|About this Abstract
||2021 TMS Annual Meeting & Exhibition
||Additive Manufacturing Fatigue and Fracture V: Processing-Structure-Property Investigations and Application to Qualification
||High Cycle Fatigue and High Temperature Creep Behaviors of Selective Laser Melted CrMnFeCoNi High-entropy Alloy Strengthened by In-situ Formed Oxide
||Young-Kyun Kim, Sangsun Yang, Kee-Ahn Lee
|On-Site Speaker (Planned)
In-situ formed oxide reinforced CrMnFeCoNi high-entropy alloy (HEA) was additively manufactured by selective laser melting (SLM), and its microstructure, fatigue and creep behaviors were systemically investigated.

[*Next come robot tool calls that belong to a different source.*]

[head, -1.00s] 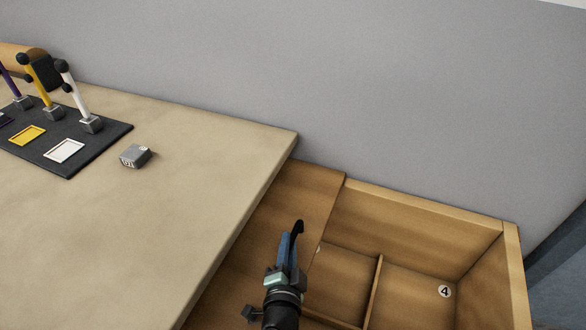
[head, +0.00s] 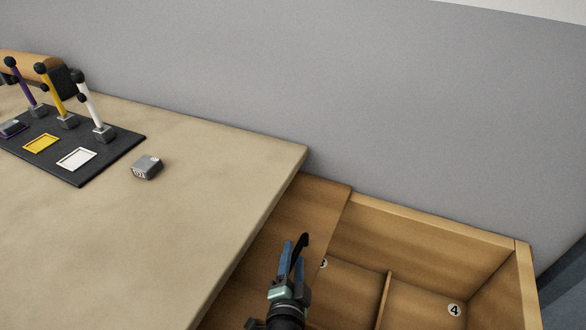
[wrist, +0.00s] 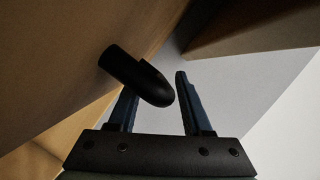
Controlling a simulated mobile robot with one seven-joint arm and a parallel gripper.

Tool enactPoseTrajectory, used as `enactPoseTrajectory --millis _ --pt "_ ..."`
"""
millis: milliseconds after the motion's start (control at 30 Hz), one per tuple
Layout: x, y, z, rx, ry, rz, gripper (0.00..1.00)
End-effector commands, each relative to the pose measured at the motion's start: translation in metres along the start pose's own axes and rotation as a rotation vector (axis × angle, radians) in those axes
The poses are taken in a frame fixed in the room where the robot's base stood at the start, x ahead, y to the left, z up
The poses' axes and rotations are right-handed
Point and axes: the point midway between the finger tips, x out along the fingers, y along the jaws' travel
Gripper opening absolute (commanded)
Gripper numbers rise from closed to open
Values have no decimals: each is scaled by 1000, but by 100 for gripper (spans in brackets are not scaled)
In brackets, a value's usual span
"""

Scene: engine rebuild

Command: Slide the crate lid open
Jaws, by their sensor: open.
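The wooden crate (head: 519,285) stands at the right of the table, and its right part is open to view. Its flat wooden lid (head: 318,200) covers the left part. My gripper (head: 293,257) is over the crate beside the lid's right edge, jaws open and empty. In the wrist view a black rounded handle (wrist: 137,75) sticks out from a brown wooden face, in front of the left finger and reaching toward the gap between the fingertips (wrist: 158,86). I cannot tell whether it touches a finger. The lid's near part is hidden by my arm and the table.
The beige table (head: 200,210) ends close to the crate's left side. On it are a small grey block (head: 147,167) and a dark board (head: 80,175) with purple, yellow and white levers. A grey wall (head: 400,110) stands behind. Dividers split the crate; one compartment is marked 4 (head: 454,310).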

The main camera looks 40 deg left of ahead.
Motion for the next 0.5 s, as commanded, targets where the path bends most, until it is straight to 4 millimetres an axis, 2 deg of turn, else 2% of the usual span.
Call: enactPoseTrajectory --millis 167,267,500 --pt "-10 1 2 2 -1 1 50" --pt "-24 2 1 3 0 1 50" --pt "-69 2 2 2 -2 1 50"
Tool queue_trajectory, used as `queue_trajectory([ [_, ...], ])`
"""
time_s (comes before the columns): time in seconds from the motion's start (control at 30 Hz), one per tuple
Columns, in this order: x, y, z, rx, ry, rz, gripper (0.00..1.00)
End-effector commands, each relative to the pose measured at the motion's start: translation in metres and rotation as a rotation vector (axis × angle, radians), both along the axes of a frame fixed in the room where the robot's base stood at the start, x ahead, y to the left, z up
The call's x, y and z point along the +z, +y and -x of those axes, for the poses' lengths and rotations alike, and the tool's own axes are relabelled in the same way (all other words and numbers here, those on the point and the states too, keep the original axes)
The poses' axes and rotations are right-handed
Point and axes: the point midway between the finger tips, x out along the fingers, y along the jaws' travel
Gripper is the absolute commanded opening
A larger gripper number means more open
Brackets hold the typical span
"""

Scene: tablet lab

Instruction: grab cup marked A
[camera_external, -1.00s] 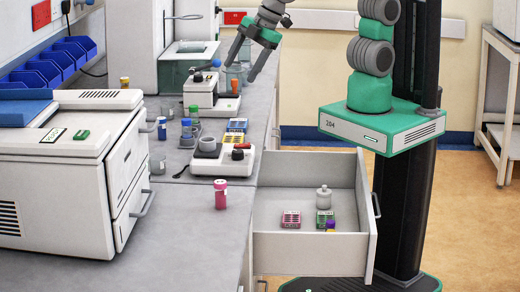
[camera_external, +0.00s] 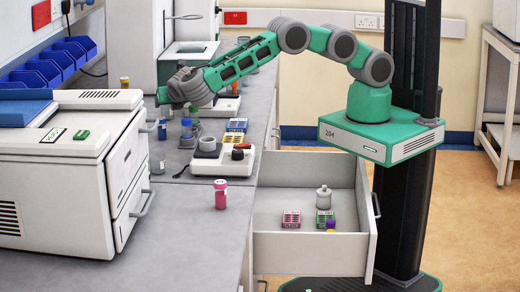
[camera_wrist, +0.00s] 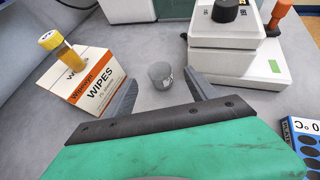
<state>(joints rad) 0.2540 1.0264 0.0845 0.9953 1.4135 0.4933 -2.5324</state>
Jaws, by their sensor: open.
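A small grey cup (camera_wrist: 161,76) stands upright on the bench in the wrist view. A mark shows on its side, too small to read. My gripper (camera_wrist: 161,84) is open, with one finger to the left of the cup and one to the right. The cup sits between or just beyond the fingertips, and I see no contact. In the external view the end of my arm is over the bench at the left, and its fingers cannot be made out clearly.
A wipes box (camera_wrist: 92,80) with a yellow-capped tube (camera_wrist: 68,52) is close left of my gripper. A white device (camera_wrist: 238,50) stands close on the right, and a blue rack (camera_wrist: 305,140) is nearer. The drawer (camera_external: 310,255) is open.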

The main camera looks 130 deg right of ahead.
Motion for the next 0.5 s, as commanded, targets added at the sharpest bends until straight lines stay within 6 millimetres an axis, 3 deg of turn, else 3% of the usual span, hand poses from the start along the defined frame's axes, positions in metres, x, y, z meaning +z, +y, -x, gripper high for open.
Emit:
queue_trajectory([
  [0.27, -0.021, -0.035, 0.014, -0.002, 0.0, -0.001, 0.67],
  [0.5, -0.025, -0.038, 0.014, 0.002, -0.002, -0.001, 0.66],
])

SLM-built HEA shows heterogeneous grain structure as well as sub-structure decorated by dislocations. In particular, nano-sized oxides were evenly distributed at the sub-structure boundaries due to the high oxygen content in the pre-alloyed powders. SLM-built HEA reveals exceptional creep resistance at 600 °C, as compared to other HEAs, and stress exponents of n = 3.45 and n = 6.45 for low stress region (LSR) and high stress region (HSR), respectively. This indicates that the creep mechanisms of SLM-built HEA were viscous glide at the LSR and dislocation climb at the HSR. The S-N curves reveals that SLM-built HEA has extraordinary resistance to HCF (fatigue limit of 570 MPa) compared to homogenized HEA. Based on the above findings, creep and fatigue mechanisms were also discussed.